To avoid the next disappointment, it's recommended to clip and save the following lines, written by Col. (res.) Ephraim Lavie, a former researcher in Military Intelligence, who was adviser on Arab affairs to Barak's "peace administration." Lavie argues that Abu Mazen, like Arafat, and any other Palestinian worthy of the name "leader," is committed to the Palestinian National Council's decision from 1988, which adopted UN Security Council Resolution 242 and seeks a Palestinian state alongside Israel. "The Palestinian concept has been and remains that the negotiations are meant to fulfill its rights, which are derived from what they call `international legitimacy,' and not the result of the asymmetry opposite the Israelis."
Lavie emphasizes that as far as the Palestinians are concerned, "a good offer" can only be one that matches those rights. Therefore, a good offer can only be the rights derived from UN decisions, and readiness to adapt them in light of existing reality, such as border corrections for settlement blocs. And precisely for that reason, they rejected the very idea of a framework agreement because as far as they are concerned, the UN decisions already are a framework.
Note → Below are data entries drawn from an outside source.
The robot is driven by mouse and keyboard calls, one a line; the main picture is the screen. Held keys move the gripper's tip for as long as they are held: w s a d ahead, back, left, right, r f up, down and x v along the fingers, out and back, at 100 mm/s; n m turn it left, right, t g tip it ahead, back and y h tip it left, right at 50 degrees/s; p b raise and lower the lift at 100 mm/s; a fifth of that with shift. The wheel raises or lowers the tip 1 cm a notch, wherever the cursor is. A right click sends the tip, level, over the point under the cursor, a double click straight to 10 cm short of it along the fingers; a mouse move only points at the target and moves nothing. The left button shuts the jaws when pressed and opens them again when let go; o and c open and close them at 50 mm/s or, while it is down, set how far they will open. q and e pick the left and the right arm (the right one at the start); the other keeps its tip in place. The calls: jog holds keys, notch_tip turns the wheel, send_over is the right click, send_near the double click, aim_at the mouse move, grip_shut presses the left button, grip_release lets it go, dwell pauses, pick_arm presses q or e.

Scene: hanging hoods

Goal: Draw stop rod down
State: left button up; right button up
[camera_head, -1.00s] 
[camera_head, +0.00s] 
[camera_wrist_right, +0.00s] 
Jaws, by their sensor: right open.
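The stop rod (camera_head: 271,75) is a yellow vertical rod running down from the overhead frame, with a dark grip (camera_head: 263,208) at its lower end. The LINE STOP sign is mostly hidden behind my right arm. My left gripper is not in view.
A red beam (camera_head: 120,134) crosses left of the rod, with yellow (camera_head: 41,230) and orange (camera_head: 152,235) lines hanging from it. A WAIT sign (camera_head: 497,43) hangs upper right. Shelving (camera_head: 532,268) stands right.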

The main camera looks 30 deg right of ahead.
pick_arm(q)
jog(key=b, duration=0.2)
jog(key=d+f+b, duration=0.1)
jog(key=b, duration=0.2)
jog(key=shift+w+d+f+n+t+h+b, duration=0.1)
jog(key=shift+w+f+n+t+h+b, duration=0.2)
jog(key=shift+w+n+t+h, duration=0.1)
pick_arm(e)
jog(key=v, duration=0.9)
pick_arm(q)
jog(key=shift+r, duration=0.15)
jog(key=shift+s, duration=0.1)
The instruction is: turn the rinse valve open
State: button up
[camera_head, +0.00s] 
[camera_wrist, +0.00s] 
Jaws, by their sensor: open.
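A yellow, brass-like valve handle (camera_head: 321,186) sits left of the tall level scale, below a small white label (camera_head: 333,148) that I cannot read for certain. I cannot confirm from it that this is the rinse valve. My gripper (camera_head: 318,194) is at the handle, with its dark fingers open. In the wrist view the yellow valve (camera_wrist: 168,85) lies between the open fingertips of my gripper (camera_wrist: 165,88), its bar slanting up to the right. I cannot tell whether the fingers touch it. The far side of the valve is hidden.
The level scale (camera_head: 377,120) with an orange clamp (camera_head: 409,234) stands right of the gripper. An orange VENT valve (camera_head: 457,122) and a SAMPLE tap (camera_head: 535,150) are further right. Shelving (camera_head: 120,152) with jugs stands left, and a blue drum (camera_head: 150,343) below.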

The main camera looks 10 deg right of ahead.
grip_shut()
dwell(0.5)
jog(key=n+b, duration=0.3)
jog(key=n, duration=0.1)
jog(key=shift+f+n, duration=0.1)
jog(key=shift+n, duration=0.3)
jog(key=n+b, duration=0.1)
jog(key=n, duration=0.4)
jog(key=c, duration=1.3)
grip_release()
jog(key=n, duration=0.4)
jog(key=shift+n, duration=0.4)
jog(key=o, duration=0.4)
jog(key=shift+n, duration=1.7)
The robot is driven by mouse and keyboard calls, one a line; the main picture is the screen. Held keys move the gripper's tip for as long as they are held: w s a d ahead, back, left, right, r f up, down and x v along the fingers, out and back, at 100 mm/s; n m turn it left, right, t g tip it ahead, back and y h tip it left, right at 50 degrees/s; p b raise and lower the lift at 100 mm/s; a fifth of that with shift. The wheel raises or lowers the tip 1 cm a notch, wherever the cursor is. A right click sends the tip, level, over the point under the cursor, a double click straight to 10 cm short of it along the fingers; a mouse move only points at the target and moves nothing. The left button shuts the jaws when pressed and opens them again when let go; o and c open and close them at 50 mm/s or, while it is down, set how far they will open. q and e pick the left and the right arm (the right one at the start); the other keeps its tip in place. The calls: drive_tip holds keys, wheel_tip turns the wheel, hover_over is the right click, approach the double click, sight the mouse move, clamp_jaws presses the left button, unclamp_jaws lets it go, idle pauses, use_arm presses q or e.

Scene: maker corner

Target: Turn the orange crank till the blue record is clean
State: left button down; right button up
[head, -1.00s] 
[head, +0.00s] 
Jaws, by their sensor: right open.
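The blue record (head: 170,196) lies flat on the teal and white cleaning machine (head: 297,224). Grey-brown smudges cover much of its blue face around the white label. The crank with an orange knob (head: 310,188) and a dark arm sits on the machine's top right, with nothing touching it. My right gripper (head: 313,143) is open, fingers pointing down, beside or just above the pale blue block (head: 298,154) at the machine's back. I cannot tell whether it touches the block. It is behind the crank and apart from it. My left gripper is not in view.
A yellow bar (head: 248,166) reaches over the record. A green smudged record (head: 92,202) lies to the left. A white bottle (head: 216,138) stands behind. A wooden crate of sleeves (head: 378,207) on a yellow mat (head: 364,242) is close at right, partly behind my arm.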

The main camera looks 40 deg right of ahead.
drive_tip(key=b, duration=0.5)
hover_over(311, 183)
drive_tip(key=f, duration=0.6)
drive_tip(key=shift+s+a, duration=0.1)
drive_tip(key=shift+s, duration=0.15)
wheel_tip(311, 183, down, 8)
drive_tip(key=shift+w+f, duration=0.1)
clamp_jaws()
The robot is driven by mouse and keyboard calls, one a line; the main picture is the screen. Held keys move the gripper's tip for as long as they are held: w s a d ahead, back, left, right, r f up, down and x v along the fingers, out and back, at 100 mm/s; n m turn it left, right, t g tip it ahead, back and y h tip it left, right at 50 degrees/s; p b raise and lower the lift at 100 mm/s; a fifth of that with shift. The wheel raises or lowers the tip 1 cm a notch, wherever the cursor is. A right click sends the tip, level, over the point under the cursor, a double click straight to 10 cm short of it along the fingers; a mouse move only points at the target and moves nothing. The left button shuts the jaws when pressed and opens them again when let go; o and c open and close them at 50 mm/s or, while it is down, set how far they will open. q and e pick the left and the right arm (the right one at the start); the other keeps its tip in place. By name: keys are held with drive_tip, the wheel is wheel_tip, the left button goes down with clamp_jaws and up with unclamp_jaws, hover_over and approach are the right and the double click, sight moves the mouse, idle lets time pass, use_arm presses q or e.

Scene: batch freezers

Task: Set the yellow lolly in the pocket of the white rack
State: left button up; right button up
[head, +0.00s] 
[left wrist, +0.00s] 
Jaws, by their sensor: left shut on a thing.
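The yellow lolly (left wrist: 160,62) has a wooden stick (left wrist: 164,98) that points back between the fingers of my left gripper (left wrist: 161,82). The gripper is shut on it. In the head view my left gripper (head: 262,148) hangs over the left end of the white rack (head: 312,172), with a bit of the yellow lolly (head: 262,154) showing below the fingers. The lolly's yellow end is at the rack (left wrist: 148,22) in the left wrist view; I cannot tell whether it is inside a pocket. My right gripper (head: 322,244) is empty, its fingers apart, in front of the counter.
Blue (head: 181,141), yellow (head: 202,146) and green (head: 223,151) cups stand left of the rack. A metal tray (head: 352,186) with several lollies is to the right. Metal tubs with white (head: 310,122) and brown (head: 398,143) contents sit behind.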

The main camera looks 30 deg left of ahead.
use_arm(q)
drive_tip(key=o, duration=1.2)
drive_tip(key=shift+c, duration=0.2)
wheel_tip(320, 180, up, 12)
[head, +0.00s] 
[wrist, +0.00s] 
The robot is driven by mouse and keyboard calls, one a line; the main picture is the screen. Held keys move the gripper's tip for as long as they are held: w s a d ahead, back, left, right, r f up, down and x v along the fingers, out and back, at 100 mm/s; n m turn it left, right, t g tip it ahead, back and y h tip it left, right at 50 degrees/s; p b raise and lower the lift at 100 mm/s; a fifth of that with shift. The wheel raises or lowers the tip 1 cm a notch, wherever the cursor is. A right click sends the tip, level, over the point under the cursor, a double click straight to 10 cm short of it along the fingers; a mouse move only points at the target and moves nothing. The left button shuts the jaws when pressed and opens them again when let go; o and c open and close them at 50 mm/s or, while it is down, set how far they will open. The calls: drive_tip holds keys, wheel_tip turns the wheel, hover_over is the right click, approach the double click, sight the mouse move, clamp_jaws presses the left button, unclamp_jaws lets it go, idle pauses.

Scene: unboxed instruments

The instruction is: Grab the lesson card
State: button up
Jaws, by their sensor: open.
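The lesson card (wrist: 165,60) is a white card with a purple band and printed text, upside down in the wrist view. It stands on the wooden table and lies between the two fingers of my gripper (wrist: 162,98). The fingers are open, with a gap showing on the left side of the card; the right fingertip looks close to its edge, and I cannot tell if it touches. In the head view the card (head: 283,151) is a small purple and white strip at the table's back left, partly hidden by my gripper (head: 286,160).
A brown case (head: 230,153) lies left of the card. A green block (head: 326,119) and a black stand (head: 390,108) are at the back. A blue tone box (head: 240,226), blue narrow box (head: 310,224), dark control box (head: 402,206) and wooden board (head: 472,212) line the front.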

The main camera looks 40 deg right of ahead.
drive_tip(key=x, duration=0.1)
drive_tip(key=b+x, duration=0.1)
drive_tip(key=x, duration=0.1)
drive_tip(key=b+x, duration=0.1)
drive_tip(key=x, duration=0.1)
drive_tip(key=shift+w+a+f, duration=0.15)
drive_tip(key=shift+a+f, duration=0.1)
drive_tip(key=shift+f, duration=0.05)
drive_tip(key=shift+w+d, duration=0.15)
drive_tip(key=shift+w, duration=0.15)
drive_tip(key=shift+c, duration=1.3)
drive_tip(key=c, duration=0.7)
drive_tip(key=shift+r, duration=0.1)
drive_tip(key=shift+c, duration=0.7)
That's also the reason why, during Camp David 2, when Israel offered 26 solutions to the Jerusalem and Temple Mount problem, the Palestinians did not raise any offers.
This confirms Tarazi's message; There is no bargain-basement peace deal. A territorial exchange is the only discount on the withdrawal to the 1967 lines, including East Jerusalem; as far as the Palestinians are concerned, they already gave up 78 percent of the original territory. There's also no "two for one" deal - territories and refugees - for the price of one agreement. The only deal is an agreed solution to the right of return problem that does not upset the demographic balance.
There are also no layaway terms - every day of occupation that goes by only increases the strength of its opponents. That's the way it is: You want, eat - and get two states for two peoples. You don't want, don't eat, and get a clearance sale of Zionism.